=== Material ===
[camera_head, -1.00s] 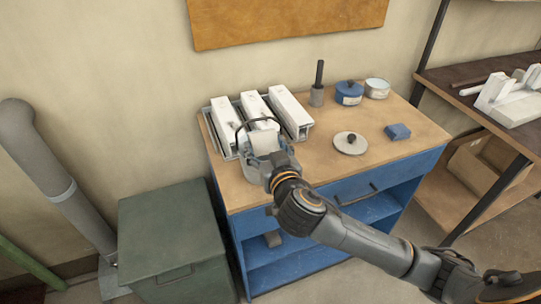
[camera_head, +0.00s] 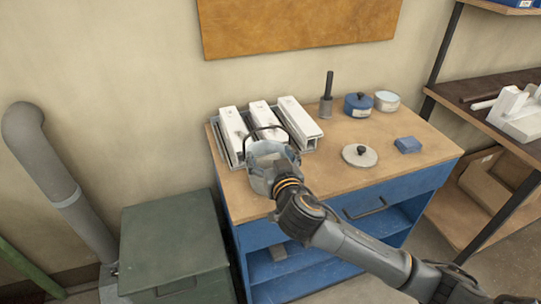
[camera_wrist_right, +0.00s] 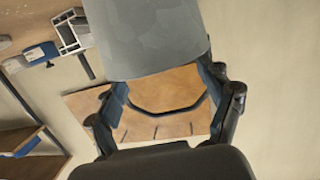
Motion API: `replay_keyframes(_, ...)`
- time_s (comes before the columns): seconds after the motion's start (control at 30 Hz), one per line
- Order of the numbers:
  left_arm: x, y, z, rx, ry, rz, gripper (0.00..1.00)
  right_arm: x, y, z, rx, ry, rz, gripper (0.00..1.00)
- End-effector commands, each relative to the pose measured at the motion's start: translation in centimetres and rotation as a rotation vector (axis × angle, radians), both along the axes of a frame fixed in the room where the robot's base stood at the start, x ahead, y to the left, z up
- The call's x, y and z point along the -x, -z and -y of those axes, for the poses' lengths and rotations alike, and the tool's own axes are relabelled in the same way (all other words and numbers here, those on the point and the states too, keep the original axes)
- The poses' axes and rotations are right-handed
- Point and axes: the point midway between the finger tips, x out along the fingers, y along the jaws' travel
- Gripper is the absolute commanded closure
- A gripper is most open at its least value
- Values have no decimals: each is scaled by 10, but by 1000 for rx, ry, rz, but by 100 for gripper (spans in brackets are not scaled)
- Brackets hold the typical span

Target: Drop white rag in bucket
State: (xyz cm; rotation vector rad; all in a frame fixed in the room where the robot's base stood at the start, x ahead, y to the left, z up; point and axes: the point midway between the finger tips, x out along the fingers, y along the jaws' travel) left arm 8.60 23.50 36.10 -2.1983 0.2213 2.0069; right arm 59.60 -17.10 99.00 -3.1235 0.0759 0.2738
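The grey, mottled bucket (camera_head: 258,182) stands at the front left of the bench, its dark handle raised. My right gripper (camera_head: 279,173) is at the bucket's near side and hides part of it. In the right wrist view, the bucket (camera_wrist_right: 155,40) fills the top middle, with the handle arc beyond it. My right fingers (camera_wrist_right: 163,92) are wide apart there, and their tips are partly hidden by the bucket. I cannot tell whether they touch it. I cannot make out a white rag in either view. My left gripper is not in view.
White profiles (camera_head: 233,128) lie in a rack behind the bucket. A round lidded disc (camera_head: 360,157), a blue block (camera_head: 407,145), a blue pot (camera_head: 357,105) and an open tin (camera_head: 386,101) stand to the right. A green chest (camera_head: 172,240) stands left of the bench.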

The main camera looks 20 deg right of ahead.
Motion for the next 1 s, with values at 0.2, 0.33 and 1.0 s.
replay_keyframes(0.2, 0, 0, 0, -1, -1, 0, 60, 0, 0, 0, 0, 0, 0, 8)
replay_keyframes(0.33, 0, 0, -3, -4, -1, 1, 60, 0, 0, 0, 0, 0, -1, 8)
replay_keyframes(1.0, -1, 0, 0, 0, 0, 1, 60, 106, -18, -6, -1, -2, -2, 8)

=== The exercise ===
Quote the listing above in full, except for the pictures.

=== Exercise result ===
[camera_head, -1.00s] 
[camera_head, +0.00s] 
[camera_wrist_right, +0.00s] 
Motion API: `replay_keyframes(_, ...)`
- time_s (comes before the columns): seconds after the motion's start (control at 30 Hz), one per line
- Order of the numbers:
  left_arm: x, y, z, rx, ry, rz, gripper (0.00..1.00)
  right_arm: x, y, z, rx, ry, rz, gripper (0.00..1.00)
- End-effector commands, each relative to the pose measured at the motion's start: translation in centimetres and rotation as a rotation vector (axis × angle, radians), both along the axes of a frame fixed in the room where the robot's base stood at the start, x ahead, y to the left, z up
- The call's x, y and z point along the -x, -z and -y of those axes, for the poses' lengths and rotations alike, and the tool's own axes are relabelled in the same way (all other words and numbers here, those on the point and the states too, keep the original axes)
- The poses' axes and rotations are right-handed
- Point and axes: the point midway between the finger tips, x out along the fingers, y along the jaws' travel
- Gripper is the absolute commanded closure
- A gripper is most open at its least value
- Values have no decimals: each is scaled by 10, but by 1000 for rx, ry, rz, but by 100 for gripper (spans in brackets are not scaled)
- Brackets hold the typical span

Target: Drop white rag in bucket
State: (xyz cm; rotation vector rad; all in a frame fixed in the room where the robot's base stood at the start, x ahead, y to the left, z up; point and axes: the point midway between the finger tips, x out along the fingers, y along the jaws' travel) left arm 8.60 23.50 36.10 -2.1983 0.2213 2.0069; right arm 59.60 -17.10 99.00 -3.1235 0.0759 0.2738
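The grey, mottled bucket (camera_head: 258,182) stands at the front left of the bench, its dark handle raised. My right gripper (camera_head: 279,173) is at the bucket's near side and hides part of it. In the right wrist view, the bucket (camera_wrist_right: 155,40) fills the top middle, with the handle arc beyond it. My right fingers (camera_wrist_right: 163,92) are wide apart there, and their tips are partly hidden by the bucket. I cannot tell whether they touch it. I cannot make out a white rag in either view. My left gripper is not in view.
White profiles (camera_head: 233,128) lie in a rack behind the bucket. A round lidded disc (camera_head: 360,157), a blue block (camera_head: 407,145), a blue pot (camera_head: 357,105) and an open tin (camera_head: 386,101) stand to the right. A green chest (camera_head: 172,240) stands left of the bench.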

The main camera looks 20 deg right of ahead.
Motion for the next 1 s, with values at 0.2, 0.33 and 1.0 s.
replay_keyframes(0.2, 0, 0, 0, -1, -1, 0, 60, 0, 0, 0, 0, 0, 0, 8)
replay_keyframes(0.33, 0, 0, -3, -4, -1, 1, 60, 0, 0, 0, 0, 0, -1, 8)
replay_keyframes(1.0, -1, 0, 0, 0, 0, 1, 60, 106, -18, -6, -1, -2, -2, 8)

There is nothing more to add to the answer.